**The task**
Below is a listing. Quote from it, exactly, the lines from the one containing "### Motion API" down to the one containing "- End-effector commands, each", both ends included, and nothing else.
━━━━━━
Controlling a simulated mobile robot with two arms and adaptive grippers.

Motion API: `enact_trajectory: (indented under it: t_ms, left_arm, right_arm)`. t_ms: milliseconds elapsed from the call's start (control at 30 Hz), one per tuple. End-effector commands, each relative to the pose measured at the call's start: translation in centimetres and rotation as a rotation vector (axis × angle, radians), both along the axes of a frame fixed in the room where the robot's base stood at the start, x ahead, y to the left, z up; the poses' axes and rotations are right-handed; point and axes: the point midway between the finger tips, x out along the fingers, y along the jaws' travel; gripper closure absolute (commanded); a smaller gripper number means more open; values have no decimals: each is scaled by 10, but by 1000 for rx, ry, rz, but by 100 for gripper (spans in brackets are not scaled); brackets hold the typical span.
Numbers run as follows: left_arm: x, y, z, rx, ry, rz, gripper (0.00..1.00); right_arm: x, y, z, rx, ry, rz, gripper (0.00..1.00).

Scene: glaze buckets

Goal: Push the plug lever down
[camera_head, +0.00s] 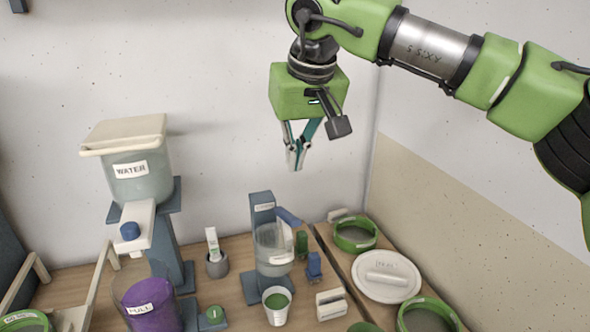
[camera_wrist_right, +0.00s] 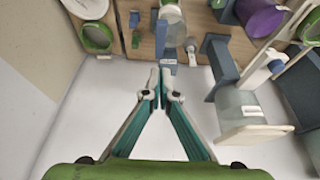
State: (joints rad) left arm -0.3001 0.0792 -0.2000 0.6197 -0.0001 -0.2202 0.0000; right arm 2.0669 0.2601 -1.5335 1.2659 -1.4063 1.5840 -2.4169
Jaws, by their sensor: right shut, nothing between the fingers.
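A slate-blue stand (camera_head: 262,212) holds a clear vessel (camera_head: 272,262) near the middle of the bench. A blue lever (camera_head: 289,217) sticks out from the stand's upper right and slopes down to the right. I take it to be the plug lever. My right gripper (camera_head: 295,167) hangs above and slightly right of the stand, fingers pointing down, shut and empty. It is clear of the lever. In the right wrist view the shut fingertips (camera_wrist_right: 164,80) appear near the labelled top of the stand (camera_wrist_right: 168,65). My left gripper is not in view.
A white cup (camera_head: 277,308) with green contents stands below the vessel. A water tank (camera_head: 138,180) and a purple-filled bucket (camera_head: 150,307) stand at left. A white lid (camera_head: 386,278) and green-rimmed sieves (camera_head: 355,235) lie at right. The air around my right gripper is clear.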

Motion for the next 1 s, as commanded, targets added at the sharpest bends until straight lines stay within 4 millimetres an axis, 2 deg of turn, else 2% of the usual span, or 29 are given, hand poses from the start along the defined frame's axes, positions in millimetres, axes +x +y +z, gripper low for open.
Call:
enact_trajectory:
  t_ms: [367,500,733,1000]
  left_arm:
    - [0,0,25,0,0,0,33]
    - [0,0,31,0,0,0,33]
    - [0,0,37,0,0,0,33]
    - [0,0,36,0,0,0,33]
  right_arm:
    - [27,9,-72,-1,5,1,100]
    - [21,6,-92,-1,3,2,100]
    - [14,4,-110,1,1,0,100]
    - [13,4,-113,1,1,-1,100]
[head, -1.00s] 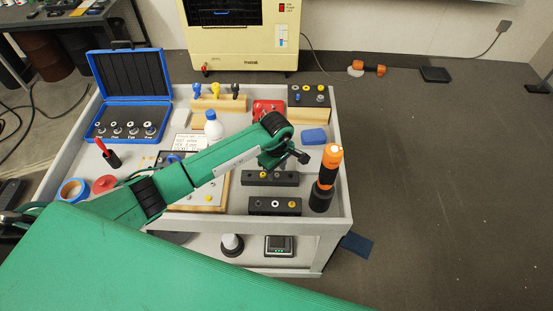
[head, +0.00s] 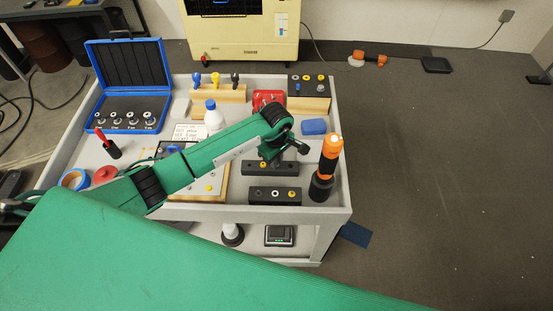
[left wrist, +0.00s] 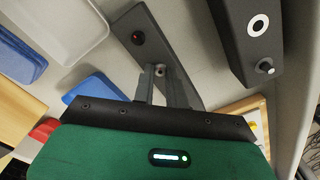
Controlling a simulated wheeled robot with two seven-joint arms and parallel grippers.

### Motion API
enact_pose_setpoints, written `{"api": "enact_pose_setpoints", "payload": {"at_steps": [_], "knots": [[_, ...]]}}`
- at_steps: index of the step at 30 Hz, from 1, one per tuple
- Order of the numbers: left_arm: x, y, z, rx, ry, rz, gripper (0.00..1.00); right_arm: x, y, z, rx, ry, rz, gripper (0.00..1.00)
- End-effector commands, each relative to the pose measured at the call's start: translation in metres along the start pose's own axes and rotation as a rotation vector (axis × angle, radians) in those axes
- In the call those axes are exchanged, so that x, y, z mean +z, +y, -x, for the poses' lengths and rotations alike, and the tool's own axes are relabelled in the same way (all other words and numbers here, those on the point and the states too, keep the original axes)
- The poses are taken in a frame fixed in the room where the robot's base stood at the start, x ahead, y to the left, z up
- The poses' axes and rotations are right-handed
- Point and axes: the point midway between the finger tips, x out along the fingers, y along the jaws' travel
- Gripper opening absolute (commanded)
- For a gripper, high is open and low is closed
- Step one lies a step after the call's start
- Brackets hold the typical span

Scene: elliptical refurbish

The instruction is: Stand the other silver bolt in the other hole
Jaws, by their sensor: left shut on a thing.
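My left gripper (head: 268,158) hangs over the rear dark block (head: 290,169) on the cart, in the head view. In the left wrist view its two narrow fingers (left wrist: 165,80) point down at a dark block (left wrist: 165,50). They are shut on a small silver bolt (left wrist: 159,71), mostly hidden between them. I cannot tell whether the bolt is in a hole or just above the block. A reddish dark hole (left wrist: 138,38) shows near the block's far end. A second dark block (left wrist: 235,40) carries a white ring and a silver bolt (left wrist: 265,67). My right gripper is not in view.
The front dark block (head: 260,198) lies close to the cart's front edge. An orange-black flashlight (head: 327,165) stands just right of the blocks. A blue box (head: 314,127), a white bottle (head: 211,115) and an open blue case (head: 127,70) stand farther back.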

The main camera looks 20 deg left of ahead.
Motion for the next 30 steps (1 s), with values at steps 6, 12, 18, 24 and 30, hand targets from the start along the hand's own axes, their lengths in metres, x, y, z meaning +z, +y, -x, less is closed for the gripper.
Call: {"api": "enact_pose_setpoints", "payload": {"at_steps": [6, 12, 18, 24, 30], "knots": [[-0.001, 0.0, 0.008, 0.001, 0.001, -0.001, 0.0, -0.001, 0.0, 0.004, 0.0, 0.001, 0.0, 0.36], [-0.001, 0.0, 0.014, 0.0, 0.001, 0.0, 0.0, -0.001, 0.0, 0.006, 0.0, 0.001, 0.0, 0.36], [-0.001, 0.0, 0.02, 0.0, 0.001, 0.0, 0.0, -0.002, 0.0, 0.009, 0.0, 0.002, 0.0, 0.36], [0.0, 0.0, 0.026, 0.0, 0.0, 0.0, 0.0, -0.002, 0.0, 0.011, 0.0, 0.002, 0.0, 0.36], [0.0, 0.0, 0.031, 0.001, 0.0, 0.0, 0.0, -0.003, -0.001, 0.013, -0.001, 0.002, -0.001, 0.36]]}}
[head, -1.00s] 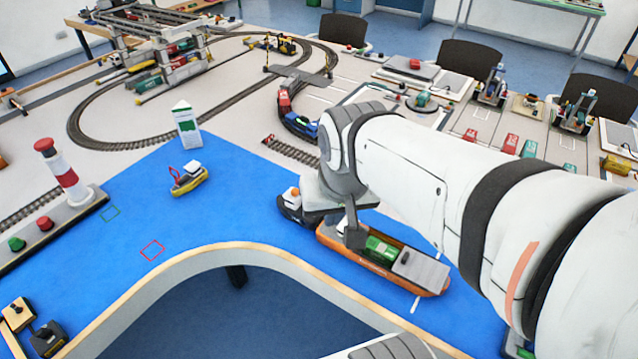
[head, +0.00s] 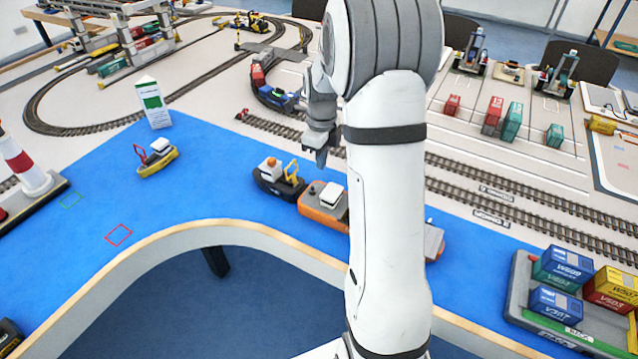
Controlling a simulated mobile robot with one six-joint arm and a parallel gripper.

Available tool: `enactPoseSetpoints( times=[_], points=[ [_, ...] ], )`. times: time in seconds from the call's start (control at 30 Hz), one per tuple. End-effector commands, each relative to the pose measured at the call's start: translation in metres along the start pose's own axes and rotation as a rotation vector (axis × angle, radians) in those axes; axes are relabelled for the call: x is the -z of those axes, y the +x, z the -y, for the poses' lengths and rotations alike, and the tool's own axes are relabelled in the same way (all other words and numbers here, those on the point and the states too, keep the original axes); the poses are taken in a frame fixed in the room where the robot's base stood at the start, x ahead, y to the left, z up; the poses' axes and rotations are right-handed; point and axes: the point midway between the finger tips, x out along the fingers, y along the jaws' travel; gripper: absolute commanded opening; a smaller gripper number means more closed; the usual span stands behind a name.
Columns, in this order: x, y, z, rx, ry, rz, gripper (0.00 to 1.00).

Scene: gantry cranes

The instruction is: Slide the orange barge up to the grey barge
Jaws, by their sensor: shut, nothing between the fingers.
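The orange barge (head: 320,217) floats on the blue water sheet in the head view. My arm hides its middle, and its right end (head: 433,242) shows past the arm. A grey hull (head: 560,328) loaded with several containers lies at the lower right and appears to be the grey barge. A stretch of blue water separates the two. My gripper (head: 319,158) is shut and empty, pointing down. In the picture it is above the orange barge's left end, apparently clear of it.
A dark tug (head: 277,186) with a yellow frame lies close to the orange barge's left end. A small yellow boat (head: 157,160) floats farther left. Rail tracks (head: 520,202) run behind the water. The wooden table edge (head: 225,228) curves in front.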

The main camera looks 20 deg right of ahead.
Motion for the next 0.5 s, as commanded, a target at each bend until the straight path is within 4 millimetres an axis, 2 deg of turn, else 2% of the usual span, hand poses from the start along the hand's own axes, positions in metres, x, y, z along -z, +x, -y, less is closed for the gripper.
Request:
━━━━━━
**Written solution**
### Motion API
enact_pose_setpoints, written `{"api": "enact_pose_setpoints", "payload": {"at_steps": [_], "knots": [[_, ...]]}}`
- at_steps: index of the step at 30 Hz, from 1, one per tuple
- Order of the numbers: left_arm: x, y, z, rx, ry, rz, gripper (0.00..1.00); right_arm: x, y, z, rx, ry, rz, gripper (0.00..1.00)
- End-effector commands, each relative to the pose measured at the call's start: translation in metres along the start pose's own axes and rotation as a rotation vector (axis × angle, radians) in those axes

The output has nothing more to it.